- WHAT THE TASK REQUIRES -
Only one span of the listing below is wanted: the lines from the one with "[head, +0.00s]" through the one with "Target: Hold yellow", reproduced exactly, both ends kept.

- SUPPLIED MATERIAL -
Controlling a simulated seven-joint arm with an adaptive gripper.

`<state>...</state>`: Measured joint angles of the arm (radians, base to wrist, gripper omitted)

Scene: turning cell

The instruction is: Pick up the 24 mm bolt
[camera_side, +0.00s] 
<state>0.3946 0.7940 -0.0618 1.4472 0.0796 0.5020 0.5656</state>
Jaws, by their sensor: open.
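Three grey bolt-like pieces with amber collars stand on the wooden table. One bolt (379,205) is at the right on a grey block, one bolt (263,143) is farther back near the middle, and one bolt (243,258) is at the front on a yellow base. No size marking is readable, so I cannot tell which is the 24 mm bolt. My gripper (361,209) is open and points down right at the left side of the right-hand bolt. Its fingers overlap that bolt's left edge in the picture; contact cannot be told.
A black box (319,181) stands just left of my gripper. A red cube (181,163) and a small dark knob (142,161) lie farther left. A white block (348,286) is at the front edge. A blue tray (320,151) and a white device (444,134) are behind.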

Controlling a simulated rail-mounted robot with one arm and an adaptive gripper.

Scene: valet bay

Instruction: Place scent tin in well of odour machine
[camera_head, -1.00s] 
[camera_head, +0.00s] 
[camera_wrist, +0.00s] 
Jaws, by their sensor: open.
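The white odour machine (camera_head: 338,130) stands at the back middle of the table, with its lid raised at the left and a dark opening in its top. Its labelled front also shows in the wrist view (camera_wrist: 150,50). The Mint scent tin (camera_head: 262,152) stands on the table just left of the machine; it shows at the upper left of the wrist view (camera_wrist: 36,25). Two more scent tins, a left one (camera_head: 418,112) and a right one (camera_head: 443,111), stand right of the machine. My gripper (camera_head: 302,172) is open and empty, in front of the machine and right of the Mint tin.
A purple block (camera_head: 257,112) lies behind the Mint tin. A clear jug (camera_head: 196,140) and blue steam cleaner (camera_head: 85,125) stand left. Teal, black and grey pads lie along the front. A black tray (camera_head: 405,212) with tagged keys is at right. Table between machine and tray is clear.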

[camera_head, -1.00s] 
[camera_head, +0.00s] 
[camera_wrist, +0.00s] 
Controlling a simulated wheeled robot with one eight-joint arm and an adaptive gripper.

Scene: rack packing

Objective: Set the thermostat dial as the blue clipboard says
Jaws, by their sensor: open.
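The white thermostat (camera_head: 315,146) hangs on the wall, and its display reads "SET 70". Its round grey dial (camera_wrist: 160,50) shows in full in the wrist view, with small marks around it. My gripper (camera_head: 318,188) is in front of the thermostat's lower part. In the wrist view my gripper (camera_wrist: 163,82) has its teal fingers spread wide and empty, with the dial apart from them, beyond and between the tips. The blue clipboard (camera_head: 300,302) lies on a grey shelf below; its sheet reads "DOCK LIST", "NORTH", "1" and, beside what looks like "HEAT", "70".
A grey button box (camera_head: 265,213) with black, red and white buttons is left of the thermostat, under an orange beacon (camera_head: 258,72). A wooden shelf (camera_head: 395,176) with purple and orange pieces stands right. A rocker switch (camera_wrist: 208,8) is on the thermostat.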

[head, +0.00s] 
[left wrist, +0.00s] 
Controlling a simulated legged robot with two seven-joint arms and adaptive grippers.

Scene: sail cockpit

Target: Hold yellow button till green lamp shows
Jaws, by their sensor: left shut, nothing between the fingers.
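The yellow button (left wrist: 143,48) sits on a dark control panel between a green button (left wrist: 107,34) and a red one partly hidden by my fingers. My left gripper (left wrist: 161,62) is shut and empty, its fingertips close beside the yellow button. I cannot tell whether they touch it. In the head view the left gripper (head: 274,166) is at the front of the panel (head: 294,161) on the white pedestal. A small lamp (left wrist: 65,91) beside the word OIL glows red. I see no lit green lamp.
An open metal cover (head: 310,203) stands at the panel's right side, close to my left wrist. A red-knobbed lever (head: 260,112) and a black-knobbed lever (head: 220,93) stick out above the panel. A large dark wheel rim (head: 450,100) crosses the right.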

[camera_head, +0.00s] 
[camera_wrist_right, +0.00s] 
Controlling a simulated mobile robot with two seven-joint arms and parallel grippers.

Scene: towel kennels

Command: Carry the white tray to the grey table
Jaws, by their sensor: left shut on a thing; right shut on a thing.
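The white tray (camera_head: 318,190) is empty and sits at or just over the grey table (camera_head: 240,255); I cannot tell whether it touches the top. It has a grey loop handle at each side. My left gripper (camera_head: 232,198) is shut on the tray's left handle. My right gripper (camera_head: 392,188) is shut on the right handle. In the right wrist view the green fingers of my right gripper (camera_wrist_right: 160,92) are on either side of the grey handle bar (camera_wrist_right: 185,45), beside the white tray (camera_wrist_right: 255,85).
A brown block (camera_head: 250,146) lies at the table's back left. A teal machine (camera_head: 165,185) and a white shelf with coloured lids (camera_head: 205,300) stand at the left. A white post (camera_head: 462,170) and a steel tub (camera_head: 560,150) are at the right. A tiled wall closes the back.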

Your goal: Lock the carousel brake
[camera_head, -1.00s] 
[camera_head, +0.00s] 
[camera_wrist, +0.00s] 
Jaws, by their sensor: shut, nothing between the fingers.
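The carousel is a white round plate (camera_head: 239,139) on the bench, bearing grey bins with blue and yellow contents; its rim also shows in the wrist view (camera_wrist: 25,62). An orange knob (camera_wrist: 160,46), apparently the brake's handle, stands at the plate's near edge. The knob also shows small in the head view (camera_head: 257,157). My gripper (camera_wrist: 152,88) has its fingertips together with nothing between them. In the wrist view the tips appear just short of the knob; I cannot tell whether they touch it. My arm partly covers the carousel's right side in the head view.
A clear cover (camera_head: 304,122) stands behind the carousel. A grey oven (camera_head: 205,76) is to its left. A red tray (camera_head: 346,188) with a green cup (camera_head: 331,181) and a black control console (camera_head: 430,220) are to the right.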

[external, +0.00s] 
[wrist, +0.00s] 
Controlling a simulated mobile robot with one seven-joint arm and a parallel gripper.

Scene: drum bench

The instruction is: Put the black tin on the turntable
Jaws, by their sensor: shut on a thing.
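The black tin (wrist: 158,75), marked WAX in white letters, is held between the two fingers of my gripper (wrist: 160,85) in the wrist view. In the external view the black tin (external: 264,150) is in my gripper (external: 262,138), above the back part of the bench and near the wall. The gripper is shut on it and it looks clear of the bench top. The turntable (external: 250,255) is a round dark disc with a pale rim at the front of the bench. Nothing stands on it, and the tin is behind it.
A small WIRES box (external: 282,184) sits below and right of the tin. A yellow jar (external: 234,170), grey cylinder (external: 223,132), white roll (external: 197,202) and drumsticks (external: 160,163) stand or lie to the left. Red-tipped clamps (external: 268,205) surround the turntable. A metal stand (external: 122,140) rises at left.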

- TASK RESPONSE -
[head, +0.00s] 
[left wrist, +0.00s] 
Controlling a simulated legged robot with two seven-joint arms and adaptive grippers.

Scene: sail cockpit

Target: Hold yellow button till green lamp shows

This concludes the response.